Prince of Persia: Animated Motion
Playing Prince of Persia (2008) again just after sampling Angry Birds makes for an interesting contrast. I said that I was prejudiced against thinking of stuff that you play on a phone as “real games”, but in a way, Angry Birds feels like more of a game than PoP08. Even though your actions in it are limited to operating a slingshot and tapping the screen to activate special abilities, it somehow feels a lot more free than PoP‘s full movement and array of contextual actions. I think this is because the few actions you can perform in AB are more significant: any input is acted on immediately, and small differences can have large consequences. PoP, on the other hand, is designed around discrete actions, and windows of opportunity to to perform them. If you’re swinging by your arms from a horizontal flagpole, and you press the Jump button to flip to another flagpole farther along, the precise moment that you press the button doesn’t matter, as long as it’s within the interval allocated for success. I suppose this is the sort of gameplay that OnLive is ideal for.
This sort of gameplay is the consequence of a particular model of action that goes back to the original 1989 Prince of Persia, a game that was famously built around rotoscoped animation, allowing for movement of unprecedented realism. It was, in essence, the ancestor of modern motion capture — just in 2D, which meant that all they needed to capture motions was a movie camera. But a rotoscoped animation is just a static series of frames, something that can’t respond to changes. Most other platformers didn’t put such a high priority on fluidity of motion, and therefore didn’t care if they snapped directly from a walk animation to a jump, or from running at full speed to the left to running at the same speed to the right. In PoP, jumps were linked to the Prince’s stride, and switching directions meant playing a brief animation of the Prince skidding to a halt and turning around. Anyone who’s played the original for any length of time has toyed with just skidding left and right repeatedly.
Now jump forward nearly two decades and add wall-running. A wall-run is a pre-recorded animation. When the animation ends, the Prince has to go into one of his other animations, such as catching hold of a ring embedded in the wall and swinging himself further onward, or planting his feet against the wall and jumping outward, or plummeting. Unlike simple 2D rotoscoping, a 3D engine allows for blending of animations, and we see that in cases where the player is allowed to interrupt an animation at any point, such as jumping away from a wall-run. Nonetheless, in a lot of situations, animations are allowed to play out in full before further input from the player is acted on. It’s like moves in a fighting game. I compared the combat sequences to a simplified Street Fighter or Mortal Kombat before, but the same movement model, and therefore the same feel, is found in the acrobatics as well.
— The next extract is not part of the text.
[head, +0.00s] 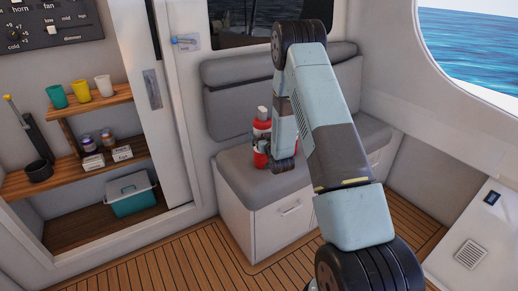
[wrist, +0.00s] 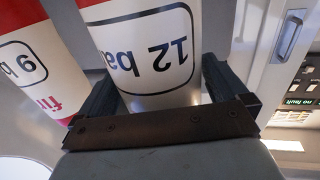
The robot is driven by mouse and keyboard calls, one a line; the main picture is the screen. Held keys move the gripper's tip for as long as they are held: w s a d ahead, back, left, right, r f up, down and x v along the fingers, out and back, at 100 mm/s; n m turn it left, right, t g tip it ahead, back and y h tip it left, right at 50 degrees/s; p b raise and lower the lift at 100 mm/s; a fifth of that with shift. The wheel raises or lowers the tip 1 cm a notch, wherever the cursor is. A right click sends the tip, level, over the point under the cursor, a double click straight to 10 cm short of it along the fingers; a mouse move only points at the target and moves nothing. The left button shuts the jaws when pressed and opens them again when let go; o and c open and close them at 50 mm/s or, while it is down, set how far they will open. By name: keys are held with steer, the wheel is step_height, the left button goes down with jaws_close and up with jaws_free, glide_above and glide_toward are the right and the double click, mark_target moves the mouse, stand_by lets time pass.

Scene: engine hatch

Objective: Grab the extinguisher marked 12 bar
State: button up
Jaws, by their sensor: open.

It should be noted that the developers really did go all-out in producing the movement animations, particularly in the way they accomodate Elika. Elika follows your every move, swinging from the same flagpoles and balancing on the same beams. When this would normally result in Elika occupying the same space as the Prince, there are special two-person animations built around it. For example, if you’re both balancing on a beam and you try to move the Prince into the spot Elika occupies, the two of them execute a tricky maneuver where they swap places by grasping each others’ arms, putting their toes together, and pivoting 180 degrees. When I saw this for the first time, I was incredulous that two strangers could pull that off without exchanging any words. But as the game goes on, you of course get used to such things. Which, also inevitably, means that they stop being impressive. It’s got so that I try to keep significantly ahead of Elika most of the time just so that I don’t have to spend time waiting for the more elaborate two-person animations to execute.